Can Wall Street ride out an escalating trade war?By Roger Blitz and Joe Rennison | juillet 08, 2018
The combination of robust US jobs growth but stable inflationary pressure should have proved an ideal one for US equities. And while US equities rallied on Friday after the latest US jobs report, the global trade fight is casting a shadow.
“Investors have this unusual set of dual realities,” said Rebecca Patterson, chief investment officer at Bessemer Trust. “You have a risk of an escalating, truly global trade war which creates a huge amount of uncertainty. But if you look at the economic data coming out each day most of it is still suggesting robust growth — it still looks really good and that is supportive for earnings.”
The likelihood of an all-out trade war is still batted away by many investors as a remote possibility. Nonetheless, there has over the past month been a rotation in US equities, out of globally exposed, growth-oriented “cyclical” stocks such as industrials, into more defensive sectors like utilities. The Russell 2000 index of smaller company stocks, which are better shielded from any tit-for-tat on tariffs, has easily beaten the S&P 500 in performance terms of late.

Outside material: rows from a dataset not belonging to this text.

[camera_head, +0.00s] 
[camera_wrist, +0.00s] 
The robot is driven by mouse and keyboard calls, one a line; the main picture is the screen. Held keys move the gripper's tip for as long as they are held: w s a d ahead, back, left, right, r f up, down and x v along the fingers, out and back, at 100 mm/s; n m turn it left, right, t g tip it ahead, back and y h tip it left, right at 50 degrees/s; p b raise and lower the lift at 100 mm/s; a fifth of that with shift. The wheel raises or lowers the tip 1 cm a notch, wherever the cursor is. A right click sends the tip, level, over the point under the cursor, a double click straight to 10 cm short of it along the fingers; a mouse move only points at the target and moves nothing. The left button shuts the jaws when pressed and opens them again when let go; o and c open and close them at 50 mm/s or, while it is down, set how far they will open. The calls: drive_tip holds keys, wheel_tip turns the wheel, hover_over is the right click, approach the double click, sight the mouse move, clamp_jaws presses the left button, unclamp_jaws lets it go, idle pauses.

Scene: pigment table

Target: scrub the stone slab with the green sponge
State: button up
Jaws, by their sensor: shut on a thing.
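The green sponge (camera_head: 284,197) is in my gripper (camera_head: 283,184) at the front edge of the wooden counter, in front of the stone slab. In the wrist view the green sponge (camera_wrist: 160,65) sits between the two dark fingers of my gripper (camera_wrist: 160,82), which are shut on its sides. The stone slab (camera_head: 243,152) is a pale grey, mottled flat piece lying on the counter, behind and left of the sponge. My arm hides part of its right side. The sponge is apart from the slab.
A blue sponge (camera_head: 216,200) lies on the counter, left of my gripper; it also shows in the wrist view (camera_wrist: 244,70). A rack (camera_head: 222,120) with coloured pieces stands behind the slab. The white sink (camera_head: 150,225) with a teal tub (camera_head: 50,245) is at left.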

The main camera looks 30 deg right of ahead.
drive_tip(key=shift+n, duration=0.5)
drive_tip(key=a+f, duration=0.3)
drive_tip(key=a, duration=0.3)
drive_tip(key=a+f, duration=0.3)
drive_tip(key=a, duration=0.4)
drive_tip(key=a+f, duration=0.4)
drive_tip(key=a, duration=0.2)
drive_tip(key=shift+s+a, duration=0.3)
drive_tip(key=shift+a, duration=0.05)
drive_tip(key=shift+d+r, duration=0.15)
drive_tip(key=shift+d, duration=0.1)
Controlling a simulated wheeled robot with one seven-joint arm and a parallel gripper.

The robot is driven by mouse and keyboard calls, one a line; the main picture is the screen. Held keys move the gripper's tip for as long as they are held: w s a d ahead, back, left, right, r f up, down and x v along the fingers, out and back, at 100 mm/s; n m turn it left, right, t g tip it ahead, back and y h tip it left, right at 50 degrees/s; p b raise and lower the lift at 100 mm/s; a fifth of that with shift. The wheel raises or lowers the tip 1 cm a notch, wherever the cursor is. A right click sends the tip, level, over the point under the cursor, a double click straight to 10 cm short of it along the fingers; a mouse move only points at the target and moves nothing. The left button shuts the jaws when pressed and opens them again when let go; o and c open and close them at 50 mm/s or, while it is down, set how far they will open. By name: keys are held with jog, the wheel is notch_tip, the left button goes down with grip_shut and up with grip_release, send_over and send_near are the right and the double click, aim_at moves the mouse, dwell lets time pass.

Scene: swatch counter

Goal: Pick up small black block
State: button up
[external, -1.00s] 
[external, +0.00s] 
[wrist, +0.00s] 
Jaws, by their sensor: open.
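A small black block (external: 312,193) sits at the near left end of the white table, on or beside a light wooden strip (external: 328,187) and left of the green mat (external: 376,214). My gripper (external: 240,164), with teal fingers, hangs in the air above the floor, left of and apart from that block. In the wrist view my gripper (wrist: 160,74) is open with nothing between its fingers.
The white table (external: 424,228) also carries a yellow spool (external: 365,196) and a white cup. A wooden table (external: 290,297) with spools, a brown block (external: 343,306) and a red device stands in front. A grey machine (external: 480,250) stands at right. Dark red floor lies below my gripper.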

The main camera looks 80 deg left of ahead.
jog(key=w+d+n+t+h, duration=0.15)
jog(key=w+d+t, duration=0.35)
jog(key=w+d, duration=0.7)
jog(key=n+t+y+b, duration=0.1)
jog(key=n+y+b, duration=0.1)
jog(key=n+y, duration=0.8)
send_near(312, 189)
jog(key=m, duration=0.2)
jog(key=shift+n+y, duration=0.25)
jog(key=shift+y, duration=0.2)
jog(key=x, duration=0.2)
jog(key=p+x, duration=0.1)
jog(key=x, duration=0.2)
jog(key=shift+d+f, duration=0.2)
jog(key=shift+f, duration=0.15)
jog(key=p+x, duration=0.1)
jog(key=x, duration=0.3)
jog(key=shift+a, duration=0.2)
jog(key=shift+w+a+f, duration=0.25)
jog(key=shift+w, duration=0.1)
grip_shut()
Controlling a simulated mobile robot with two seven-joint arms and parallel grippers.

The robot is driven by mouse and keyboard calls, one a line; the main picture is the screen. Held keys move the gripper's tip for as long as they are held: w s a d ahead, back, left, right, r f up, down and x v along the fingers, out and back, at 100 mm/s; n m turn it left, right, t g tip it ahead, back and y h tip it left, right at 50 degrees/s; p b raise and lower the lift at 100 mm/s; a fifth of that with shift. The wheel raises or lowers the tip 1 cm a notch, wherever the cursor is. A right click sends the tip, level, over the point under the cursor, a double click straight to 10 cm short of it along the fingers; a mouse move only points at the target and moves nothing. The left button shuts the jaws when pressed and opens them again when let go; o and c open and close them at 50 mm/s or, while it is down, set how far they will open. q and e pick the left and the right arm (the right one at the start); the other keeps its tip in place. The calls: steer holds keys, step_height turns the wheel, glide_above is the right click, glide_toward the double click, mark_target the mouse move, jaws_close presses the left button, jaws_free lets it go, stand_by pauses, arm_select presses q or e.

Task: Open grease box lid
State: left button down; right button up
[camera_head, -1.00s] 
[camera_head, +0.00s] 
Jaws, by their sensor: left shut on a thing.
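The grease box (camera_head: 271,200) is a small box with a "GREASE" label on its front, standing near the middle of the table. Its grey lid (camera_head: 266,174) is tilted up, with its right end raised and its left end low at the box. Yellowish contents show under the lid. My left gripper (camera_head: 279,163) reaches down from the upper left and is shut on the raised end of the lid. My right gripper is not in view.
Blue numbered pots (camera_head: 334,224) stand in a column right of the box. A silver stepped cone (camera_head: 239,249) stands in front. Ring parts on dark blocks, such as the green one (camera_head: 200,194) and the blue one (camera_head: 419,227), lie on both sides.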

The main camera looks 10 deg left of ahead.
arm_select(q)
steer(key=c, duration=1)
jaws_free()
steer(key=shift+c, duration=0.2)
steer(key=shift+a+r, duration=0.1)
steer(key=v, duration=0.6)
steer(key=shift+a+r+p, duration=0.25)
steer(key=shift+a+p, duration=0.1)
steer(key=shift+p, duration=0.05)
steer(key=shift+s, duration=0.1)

“It is fairly clear from an equity market standpoint that the more cyclical, globally exposed sectors have come under pressure and defensive parts of the market have done well,” said David Lebovitz, global market strategist at JPMorgan Asset Management.
Trade disputes could force their way further on to investors’ agendas. A potential extra $400bn of imports from China may have tariffs applied, while the US Department of Commerce is also looking at whether imports of cars and car parts threaten national security and should be subject to tariffs. That could take the total of US imports subject to new tariffs to over 25 per cent.
Yet for Mr Lebovitz, the reaction of the equity market to trade tensions may already have gone too far. The spectre of further tariffs has resulted in overselling in some parts of the market given his expectation that an all-out trade war remains unlikely. “As we get more clarity on how this will play out we think things will rally back,” he said.
Others are less convinced. “You want to take risk when you have conviction that risk will be rewarded,” said Ed Keon, chief investment strategist of QMA. “We just don’t have conviction right now.”
That is despite the robust economy and the prospect of US companies reporting near record earnings for the second quarter.
Will trade tensions support the dollar?
While trade tensions have given equity investors pause, they haven’t so far hurt the dollar. Investors’ logic has been that tariffs will ultimately prove more damaging to Europe and Asia than the US. What’s more a further rise in risk aversion should also benefit the dollar.
However, last week attention was being pulled by the hawkish tones coming from central banks beyond the US. Sweden’s Riksbank led the way with an upbeat view on inflation, Bank of England governor Mark Carney nudged the market towards an imminent UK rate hike and European Central Bank policymakers were reportedly concerned about the slow pace of its rate profile.
Investors are also heavily pricing in a rate hike next week by the Bank of Canada and have the Norges Bank down to raise rates in September.
July may be barely a week old but it has so far seen the dollar soften against its G10 partners, and the euro hit a three-week high on Friday. “The dollar is running out of positive catalysts,” says Viraj Patel, ING forex strategist, who adds that there are no winners from the trade dispute.
Does a breather beckon for emerging markets?
Emerging markets could yet prove a beneficiary from the latest US jobs report if it eases the pressure on risk assets.
David Riley, chief investment strategist at BlueBay noted that the annual US wage gain of 2.7 per cent for June is ‘’still well below the level that would prompt the Fed to shift to a faster pace of rate hikes.’’
In market terms, this marks another ‘goldilocks’ scenario. Having been hit hard by an appreciating dollar in recent months, emerging markets may well be on the cusp of catching a break, thus lowering the risk of a rougher summer when liquidity thins and as history has shown, financial accidents often occur.